South Korea's National Intelligence Service submitted a report to the National Assembly on March 5, saying the summit outcome had spawned a sense of disappointment in North Korea because expectations had been so high.

Word is reportedly circulating among North Korean citizens that the Trump administration will toughen sanctions due to the breakup of the talks.

The North Korean leadership had promoted the summit with extensive media coverage, starting with Kim's departure from Pyongyang. Rapprochement between North Korea and the U.S. was presented as the young leader's achievement. At the start of the summit, Kim had told reporters he had "a feeling that good results will come out."

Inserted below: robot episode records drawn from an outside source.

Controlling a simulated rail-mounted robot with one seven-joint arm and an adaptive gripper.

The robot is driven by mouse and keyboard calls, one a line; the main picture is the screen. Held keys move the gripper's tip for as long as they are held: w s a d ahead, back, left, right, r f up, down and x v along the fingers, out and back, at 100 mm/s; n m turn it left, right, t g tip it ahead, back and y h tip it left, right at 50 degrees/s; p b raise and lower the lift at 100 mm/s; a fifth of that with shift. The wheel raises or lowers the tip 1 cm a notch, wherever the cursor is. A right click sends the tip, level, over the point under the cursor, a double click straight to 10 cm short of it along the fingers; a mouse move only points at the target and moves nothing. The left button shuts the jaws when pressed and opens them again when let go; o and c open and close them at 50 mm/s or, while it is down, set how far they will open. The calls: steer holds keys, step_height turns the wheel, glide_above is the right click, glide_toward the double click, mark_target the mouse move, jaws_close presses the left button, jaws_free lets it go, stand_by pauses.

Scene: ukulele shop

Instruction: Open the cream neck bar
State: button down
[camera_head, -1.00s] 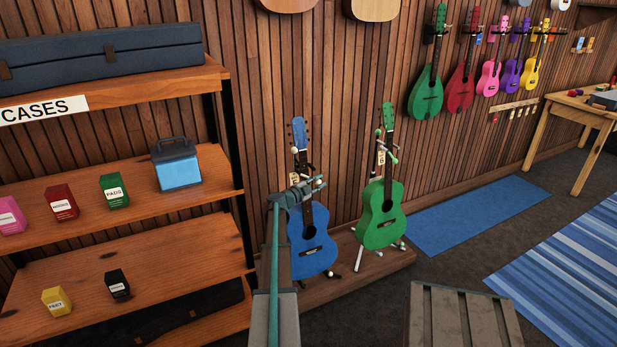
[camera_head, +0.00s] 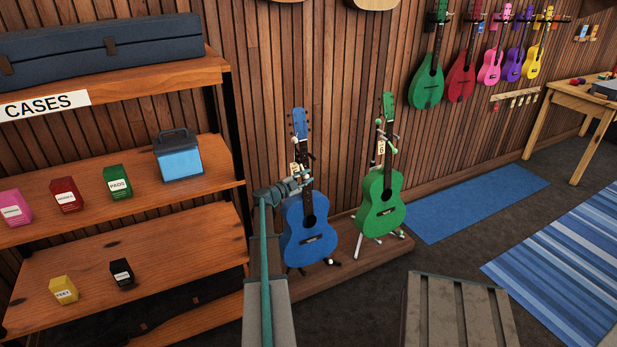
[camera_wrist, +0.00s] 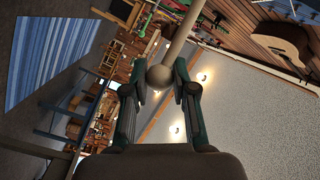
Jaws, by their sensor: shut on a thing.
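My gripper (camera_head: 305,181) is in front of the neck of the blue guitar (camera_head: 308,238), which stands upright on a stand. In the wrist view my gripper (camera_wrist: 160,76) is shut on the round cream end of the cream neck bar (camera_wrist: 180,38). The bar runs up and to the right from between the fingers. In the head view my gripper and wrist hide most of the bar, and how far it stands open cannot be told.
A green guitar (camera_head: 381,206) on its own stand is close on the right. Wooden shelves (camera_head: 120,268) with small boxes and a blue case (camera_head: 178,160) are on the left. A slatted wooden top (camera_head: 460,315) is at the front right. Blue mats cover the floor beyond.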

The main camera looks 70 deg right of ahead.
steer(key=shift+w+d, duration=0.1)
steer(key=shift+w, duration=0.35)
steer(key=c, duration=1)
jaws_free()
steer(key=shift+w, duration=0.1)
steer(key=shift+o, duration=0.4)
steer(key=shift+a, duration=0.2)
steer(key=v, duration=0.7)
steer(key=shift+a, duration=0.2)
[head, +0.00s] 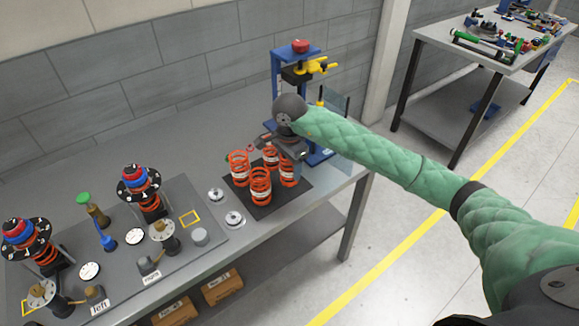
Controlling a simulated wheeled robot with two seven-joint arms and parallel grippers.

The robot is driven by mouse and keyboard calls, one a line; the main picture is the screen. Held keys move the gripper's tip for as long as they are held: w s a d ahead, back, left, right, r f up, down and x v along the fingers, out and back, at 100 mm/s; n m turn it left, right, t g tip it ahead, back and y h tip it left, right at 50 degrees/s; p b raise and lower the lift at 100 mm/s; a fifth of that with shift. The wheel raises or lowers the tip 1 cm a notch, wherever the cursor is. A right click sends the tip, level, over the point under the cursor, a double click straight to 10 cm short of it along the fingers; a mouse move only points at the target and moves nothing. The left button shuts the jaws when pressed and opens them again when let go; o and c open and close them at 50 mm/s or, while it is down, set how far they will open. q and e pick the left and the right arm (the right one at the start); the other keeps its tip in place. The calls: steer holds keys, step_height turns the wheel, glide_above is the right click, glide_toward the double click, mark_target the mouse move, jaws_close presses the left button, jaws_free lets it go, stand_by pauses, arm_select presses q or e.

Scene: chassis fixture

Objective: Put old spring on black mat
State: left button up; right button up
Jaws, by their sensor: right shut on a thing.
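The black mat (268,206) lies near the right end of the table. Several orange coil springs stand grouped on it: one at the left (238,168), one at the front (260,186), one at the back (270,157) and one at the right (288,173). My right gripper (277,150) reaches in from the right, just above the back and right springs. It is shut on an orange spring, with its fingers partly hidden by its own body; which of these two it holds is hard to tell. My left gripper is out of view.
A blue press (283,70) with a red knob stands behind my right gripper. A grey fixture board (190,245) with two strut assemblies, labels and small parts fills the left. Two metal discs lie left of the mat. Boxes sit on the lower shelf.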

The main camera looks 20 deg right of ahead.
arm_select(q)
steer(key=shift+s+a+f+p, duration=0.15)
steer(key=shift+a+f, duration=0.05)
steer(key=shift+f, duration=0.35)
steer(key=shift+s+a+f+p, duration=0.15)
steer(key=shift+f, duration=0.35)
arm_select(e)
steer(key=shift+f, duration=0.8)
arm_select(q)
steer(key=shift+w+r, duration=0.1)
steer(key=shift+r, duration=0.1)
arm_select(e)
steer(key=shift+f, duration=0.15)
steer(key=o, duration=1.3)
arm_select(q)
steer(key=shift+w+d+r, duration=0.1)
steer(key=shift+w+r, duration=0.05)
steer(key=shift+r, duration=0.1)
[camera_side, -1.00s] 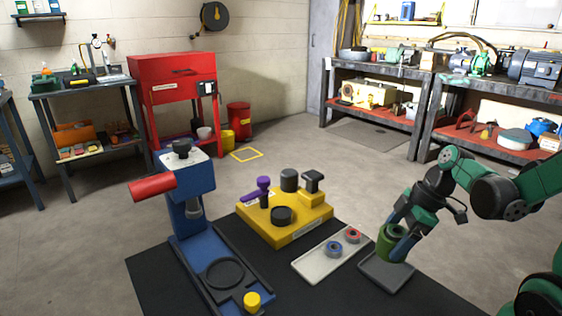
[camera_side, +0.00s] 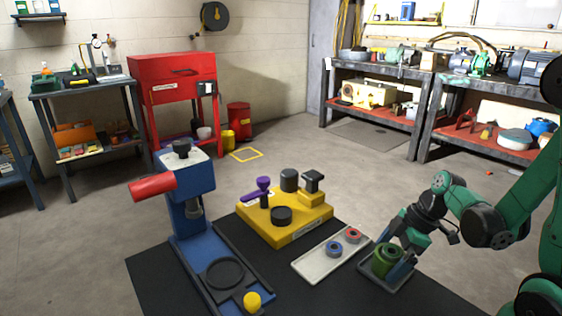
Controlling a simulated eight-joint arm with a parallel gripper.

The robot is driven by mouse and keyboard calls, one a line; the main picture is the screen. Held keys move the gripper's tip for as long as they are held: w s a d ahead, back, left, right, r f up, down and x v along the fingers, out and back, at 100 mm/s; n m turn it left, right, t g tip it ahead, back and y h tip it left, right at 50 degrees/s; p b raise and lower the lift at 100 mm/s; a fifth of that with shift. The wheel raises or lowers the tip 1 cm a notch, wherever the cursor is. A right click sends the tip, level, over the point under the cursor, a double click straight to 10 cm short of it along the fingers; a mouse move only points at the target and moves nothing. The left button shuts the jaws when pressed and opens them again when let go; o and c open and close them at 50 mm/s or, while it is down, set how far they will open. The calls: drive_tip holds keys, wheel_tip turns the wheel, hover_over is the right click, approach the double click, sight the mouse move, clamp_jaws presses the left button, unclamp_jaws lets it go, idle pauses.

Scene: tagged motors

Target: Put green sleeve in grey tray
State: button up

Citizens in Pyongyang read a newspaper report on leader Kim Jong Un's arrival in Hanoi on Feb. 27.   © Kyodo

In all this, average North Koreans saw a glimmer of hope, however vague, that their lives would improve.

On a visit to Pyongyang in 2016, this writer heard citizens longing for better conditions by any means, even a war with the U.S. In a documentary on the daily lives of North Koreans, shown in Japan in 2018, an official said the wish for reunification of the two Koreas was mainly rooted in the desire to improve livelihoods. These days, many are keeping the faith in the regime based on the promise of rapprochement with the U.S.

This likely explains why, upon Kim's return to Pyongyang on March 5, the KCNA reported that the summit had ended successfully. The North may be hoping to soften the U.S. stance by threatening to end the negotiations, but it also wants to keep up appearances to check domestic discontent.

In North Korea, of course, a diplomatic failure by the "highest dignity" is considered impossible.

There is little doubt that Kim was more disappointed in the result of the summit than anyone. The outcome has shaken North Korea's strategy of seeking the removal of sanctions in exchange for incremental denuclearization proposals, while continuing to hone its warhead and missile technologies.

The North's leadership appears to be seeking to drive a wedge between Trump and his hard-line aides, to reopen the way for deal-making with the president. But the stakes will be high when Pyongyang makes its next move.